▶ What you will do
Below this line is the material. Write out only its lines from the one containing "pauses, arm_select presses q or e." through the one containing "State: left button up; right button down", both kept, exactly.

▶ Records shown
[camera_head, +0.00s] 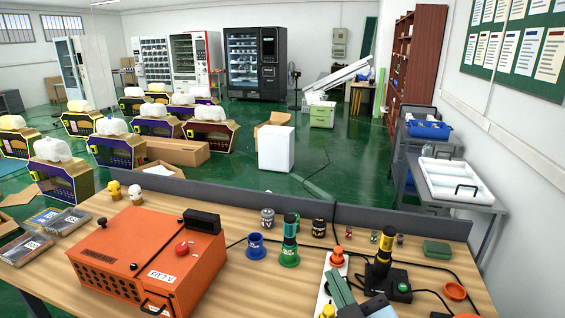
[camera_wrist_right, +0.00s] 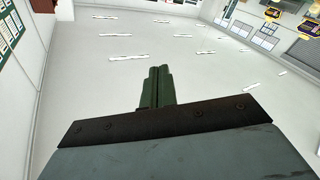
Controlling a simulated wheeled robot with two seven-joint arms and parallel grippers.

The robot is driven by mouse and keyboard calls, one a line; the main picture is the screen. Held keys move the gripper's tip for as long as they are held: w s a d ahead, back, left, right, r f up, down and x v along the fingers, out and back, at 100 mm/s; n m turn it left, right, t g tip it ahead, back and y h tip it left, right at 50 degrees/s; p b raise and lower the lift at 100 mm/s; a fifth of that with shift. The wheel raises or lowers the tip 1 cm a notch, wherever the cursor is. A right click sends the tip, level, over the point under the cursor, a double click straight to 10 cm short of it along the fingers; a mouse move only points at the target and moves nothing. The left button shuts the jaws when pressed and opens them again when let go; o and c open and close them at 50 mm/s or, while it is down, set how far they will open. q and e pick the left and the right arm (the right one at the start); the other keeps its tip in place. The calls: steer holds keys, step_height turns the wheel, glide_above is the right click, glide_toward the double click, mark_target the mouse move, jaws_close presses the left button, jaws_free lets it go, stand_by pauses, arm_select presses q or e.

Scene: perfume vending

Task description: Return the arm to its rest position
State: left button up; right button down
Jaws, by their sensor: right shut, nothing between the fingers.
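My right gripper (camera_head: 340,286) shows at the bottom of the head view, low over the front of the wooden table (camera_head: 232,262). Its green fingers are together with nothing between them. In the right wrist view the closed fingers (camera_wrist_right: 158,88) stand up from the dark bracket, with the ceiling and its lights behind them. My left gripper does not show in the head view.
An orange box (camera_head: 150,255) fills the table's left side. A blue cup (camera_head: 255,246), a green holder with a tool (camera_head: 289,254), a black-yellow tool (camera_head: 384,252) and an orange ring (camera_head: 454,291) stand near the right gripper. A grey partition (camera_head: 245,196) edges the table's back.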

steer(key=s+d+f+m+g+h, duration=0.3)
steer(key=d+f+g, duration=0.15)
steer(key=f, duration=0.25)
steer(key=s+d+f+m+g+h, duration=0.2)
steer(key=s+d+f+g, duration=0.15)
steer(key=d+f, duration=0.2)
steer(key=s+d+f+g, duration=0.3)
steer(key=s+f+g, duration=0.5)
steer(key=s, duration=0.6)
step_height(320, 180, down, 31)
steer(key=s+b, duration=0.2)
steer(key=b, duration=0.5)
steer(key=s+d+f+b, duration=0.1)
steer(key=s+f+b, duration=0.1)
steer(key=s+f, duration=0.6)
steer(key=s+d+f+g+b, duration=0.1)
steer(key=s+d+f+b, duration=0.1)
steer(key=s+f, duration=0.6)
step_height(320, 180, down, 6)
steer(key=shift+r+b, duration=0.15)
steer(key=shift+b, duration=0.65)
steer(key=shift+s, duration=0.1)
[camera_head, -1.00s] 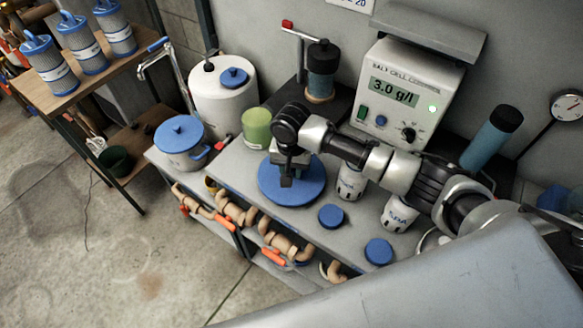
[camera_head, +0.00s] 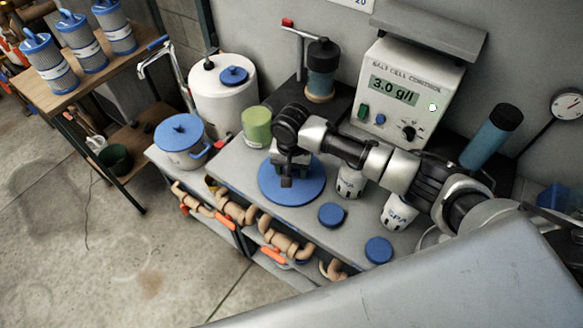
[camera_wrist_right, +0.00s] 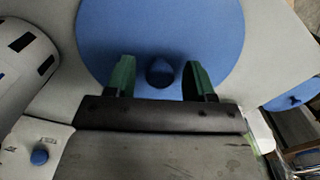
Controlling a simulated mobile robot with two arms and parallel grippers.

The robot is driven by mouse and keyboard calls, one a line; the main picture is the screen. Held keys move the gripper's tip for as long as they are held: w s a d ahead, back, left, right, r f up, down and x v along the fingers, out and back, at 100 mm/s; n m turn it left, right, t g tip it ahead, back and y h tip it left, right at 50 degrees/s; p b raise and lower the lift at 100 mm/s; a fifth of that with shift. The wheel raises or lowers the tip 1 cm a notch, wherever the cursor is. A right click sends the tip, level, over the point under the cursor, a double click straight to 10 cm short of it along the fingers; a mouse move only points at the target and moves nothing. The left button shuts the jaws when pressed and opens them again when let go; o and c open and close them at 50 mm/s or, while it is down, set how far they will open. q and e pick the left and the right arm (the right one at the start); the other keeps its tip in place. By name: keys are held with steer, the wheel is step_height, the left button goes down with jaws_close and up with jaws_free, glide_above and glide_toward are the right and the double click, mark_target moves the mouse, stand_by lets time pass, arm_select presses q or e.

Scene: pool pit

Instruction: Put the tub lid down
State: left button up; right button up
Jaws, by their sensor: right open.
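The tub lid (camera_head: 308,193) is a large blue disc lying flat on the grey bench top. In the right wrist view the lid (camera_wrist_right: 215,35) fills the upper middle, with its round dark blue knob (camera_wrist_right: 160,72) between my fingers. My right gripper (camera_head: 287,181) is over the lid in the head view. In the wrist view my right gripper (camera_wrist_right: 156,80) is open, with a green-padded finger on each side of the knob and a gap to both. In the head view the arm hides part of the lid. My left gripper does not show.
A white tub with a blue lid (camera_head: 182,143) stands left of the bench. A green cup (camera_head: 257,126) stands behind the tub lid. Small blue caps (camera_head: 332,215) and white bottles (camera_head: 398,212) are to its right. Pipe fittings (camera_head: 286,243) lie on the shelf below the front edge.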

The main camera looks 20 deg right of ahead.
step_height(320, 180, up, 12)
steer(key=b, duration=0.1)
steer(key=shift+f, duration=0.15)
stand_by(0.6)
--
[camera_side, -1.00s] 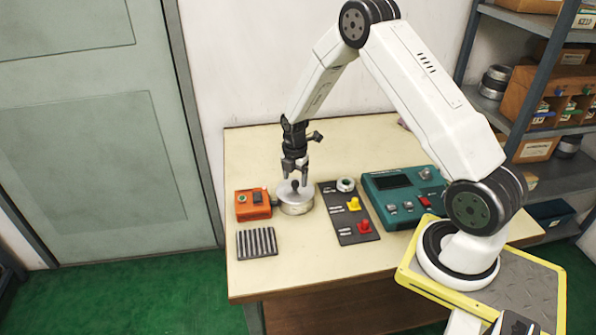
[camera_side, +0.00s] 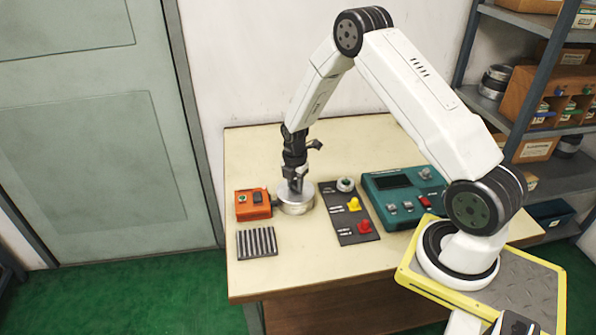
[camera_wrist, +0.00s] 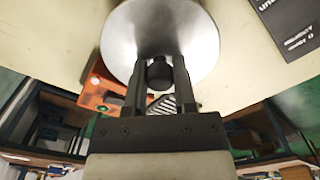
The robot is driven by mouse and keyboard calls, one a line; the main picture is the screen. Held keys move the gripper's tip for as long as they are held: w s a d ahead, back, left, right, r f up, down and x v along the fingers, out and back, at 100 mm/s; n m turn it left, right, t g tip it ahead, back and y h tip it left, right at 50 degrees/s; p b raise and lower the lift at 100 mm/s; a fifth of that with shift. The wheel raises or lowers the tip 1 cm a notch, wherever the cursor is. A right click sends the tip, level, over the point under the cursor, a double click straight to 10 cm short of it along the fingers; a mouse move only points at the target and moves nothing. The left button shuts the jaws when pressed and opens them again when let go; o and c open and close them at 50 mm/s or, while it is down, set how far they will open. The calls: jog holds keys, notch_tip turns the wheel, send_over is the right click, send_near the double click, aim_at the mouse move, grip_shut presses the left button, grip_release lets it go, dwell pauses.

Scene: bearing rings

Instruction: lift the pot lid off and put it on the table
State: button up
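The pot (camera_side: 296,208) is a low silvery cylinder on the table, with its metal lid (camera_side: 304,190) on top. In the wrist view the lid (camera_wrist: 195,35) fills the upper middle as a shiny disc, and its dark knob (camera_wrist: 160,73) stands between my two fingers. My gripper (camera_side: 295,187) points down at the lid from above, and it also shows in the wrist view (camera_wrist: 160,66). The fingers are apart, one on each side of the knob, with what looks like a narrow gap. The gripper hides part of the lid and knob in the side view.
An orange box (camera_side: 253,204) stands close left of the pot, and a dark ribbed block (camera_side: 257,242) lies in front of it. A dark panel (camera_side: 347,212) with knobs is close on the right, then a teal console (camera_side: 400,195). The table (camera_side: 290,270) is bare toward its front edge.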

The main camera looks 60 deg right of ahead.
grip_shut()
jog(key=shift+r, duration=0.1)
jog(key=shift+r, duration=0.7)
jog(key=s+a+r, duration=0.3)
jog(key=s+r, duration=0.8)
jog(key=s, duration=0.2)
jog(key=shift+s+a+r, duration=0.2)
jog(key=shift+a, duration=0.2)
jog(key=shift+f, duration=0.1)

▶ Reply to the task
The robot is driven by mouse and keyboard calls, one a line; the main picture is the screen. Held keys move the gripper's tip for as long as they are held: w s a d ahead, back, left, right, r f up, down and x v along the fingers, out and back, at 100 mm/s; n m turn it left, right, t g tip it ahead, back and y h tip it left, right at 50 degrees/s; p b raise and lower the lift at 100 mm/s; a fifth of that with shift. The wheel raises or lowers the tip 1 cm a notch, wherever the cursor is. A right click sends the tip, level, over the point under the cursor, a double click straight to 10 cm short of it along the fingers; a mouse move only points at the target and moves nothing. The left button shuts the jaws when pressed and opens them again when let go; o and c open and close them at 50 mm/s or, while it is down, set how far they will open. q and e pick the left and the right arm (the right one at the start); the other keeps its tip in place. The calls: steer holds keys, step_height turns the wheel, glide_above is the right click, glide_toward the double click, mark_target the mouse move, jaws_close presses the left button, jaws_free lets it go, stand_by pauses, arm_select presses q or e.

Scene: perfume vending

Task description: Return the arm to its rest position
State: left button up; right button down

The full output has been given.